The article is available as open access:

Exploring the boundary of a specialist service for adults with intellectual disabilities using a Delphi study: a quantification of stakeholder participation

Eva-Maria Hempe, Cecily Morrison, Anthony Holland


There are arguments that a specialist service for adults with intellectual disabilities is needed to address the health inequalities that this group experiences. The boundary of such a specialist service however is unclear, and definition is difficult, given the varying experiences of the multiple stakeholder groups.
The study reported here quantitatively investigates divergence in stakeholders’ views of what constitutes a good specialist service for people with intellectual disabilities.
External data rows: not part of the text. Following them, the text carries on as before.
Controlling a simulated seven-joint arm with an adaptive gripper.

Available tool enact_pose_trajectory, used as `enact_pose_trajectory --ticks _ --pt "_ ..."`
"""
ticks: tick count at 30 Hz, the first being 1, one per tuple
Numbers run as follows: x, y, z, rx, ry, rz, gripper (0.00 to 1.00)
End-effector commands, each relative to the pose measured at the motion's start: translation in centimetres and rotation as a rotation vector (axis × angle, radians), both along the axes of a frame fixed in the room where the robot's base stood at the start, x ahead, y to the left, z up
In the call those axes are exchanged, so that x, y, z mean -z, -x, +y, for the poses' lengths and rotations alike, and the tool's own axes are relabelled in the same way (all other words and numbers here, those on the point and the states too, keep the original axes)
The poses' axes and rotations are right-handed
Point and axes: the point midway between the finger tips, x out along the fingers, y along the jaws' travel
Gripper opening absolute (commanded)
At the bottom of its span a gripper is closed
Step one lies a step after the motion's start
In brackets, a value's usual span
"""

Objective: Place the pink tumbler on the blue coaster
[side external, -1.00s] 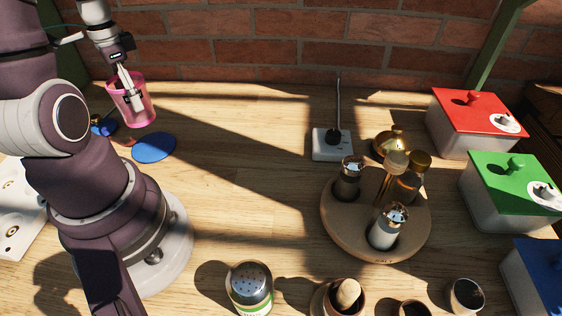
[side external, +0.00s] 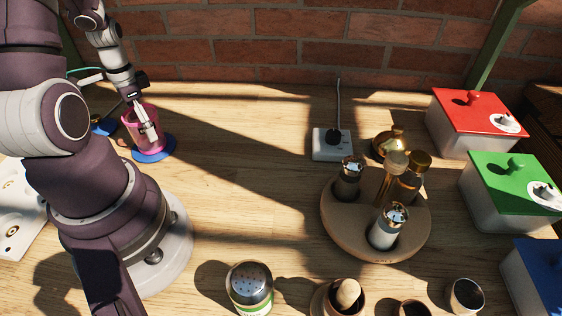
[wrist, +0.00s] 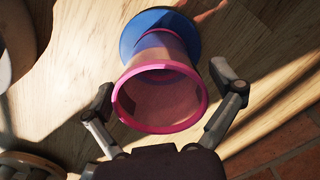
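The pink tumbler (side external: 133,134) is translucent and stands upright on the round blue coaster (side external: 163,152) at the left of the table. In the wrist view, the tumbler's pink rim (wrist: 160,128) faces me. The coaster (wrist: 133,32) shows around its far end, touching its base as far as I can see. My gripper (wrist: 165,85) is open, with one finger on each side of the tumbler. A gap shows between the right finger and the wall; the left finger is very close to the rim. In the side view my gripper (side external: 147,130) partly covers the tumbler.
A small blue item (side external: 104,126) lies just left of the tumbler. A white socket box (side external: 325,150) and a round wooden caddy (side external: 345,225) with shakers stand farther right. A brick wall (side external: 300,45) runs behind. The table between coaster and socket is clear.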

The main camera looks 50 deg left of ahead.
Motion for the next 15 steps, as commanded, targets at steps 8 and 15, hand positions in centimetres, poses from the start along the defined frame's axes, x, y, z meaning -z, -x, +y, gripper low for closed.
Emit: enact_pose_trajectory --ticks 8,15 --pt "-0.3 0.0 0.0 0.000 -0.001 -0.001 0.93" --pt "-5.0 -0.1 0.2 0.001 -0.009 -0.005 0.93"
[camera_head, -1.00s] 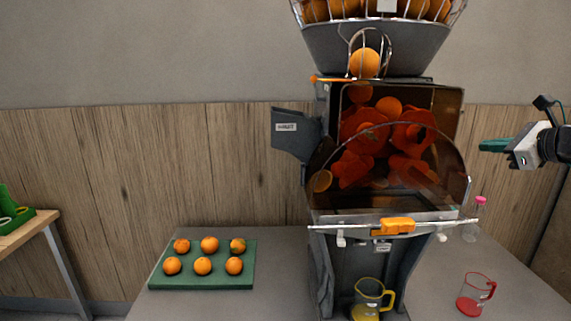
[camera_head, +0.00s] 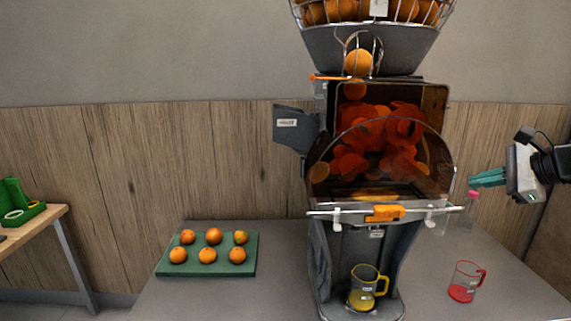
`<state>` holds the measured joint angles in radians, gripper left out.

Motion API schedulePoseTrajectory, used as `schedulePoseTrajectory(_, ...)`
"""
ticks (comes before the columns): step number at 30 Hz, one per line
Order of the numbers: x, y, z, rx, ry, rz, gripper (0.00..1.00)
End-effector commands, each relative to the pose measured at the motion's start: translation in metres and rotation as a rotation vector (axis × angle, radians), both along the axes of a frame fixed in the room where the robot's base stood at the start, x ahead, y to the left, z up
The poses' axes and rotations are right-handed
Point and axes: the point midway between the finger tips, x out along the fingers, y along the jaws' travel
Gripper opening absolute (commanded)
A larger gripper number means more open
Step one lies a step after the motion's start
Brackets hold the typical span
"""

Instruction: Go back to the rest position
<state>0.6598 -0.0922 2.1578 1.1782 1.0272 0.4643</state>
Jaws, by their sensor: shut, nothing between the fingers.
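My gripper (camera_head: 472,183) is at the right, in the air to the right of the juicer. Its green fingers point left and are shut with nothing between them. The juicer (camera_head: 318,262) stands on the grey counter, its clear front cover down over the orange and red inner parts. A yellow-handled jug (camera_head: 363,292) stands at the juicer's base below the spout, with yellow juice in it. A red-handled jug (camera_head: 464,283) stands on the counter to the right. My gripper touches none of these.
A green tray (camera_head: 164,270) with several oranges lies on the counter (camera_head: 285,290) left of the juicer. A wooden table (camera_head: 45,222) with a green holder (camera_head: 18,202) is at far left.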

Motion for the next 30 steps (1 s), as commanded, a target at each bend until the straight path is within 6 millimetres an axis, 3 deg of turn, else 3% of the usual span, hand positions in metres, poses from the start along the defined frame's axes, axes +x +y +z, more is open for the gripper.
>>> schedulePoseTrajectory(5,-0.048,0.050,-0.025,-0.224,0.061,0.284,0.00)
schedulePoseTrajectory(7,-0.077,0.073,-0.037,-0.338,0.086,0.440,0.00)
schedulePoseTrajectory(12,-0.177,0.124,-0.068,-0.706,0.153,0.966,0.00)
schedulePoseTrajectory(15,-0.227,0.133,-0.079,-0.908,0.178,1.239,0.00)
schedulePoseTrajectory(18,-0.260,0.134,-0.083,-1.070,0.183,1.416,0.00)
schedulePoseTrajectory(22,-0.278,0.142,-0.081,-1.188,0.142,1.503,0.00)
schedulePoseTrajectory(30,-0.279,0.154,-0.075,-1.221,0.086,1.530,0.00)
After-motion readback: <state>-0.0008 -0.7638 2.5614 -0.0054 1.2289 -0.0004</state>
It is the first step of a larger project that aims to investigate the purpose, function and design of such a specialist service. The results are intended to support policy and service development.
Study design
A Delphi study was carried out to elicit the requirements of this new specialist service from stakeholder groups. It consisted of three panels (carers, frontline health professionals, researchers and policymakers) and had three rounds. The quantification of stakeholder participation covers the number of unique ideas per panel, the value of these ideas as determined by the other panels and the level of agreement within and between panels.
There is some overlap of ideas about of what should constitute this specialist service, but both carers and frontline health professionals contributed unique ideas. Many of these were valued by the researchers and policymakers. Interestingly, carers generated more ideas regarding how to deliver services than what services to deliver. Regarding whether ideas are considered appropriate, the variation both within and between groups is small. On the other hand, the feasibility of solutions is much more contested, with large variations among carers.
This study provides a quantified representation of the diversity of ideas among stakeholder groups regarding where the boundary of a specialist service for adults with learning disabilities should sit. The results can be used as a starting point for the design process. The study also offers one way to measure the impact of participation for those interested in participation as a mechanism for service improvement.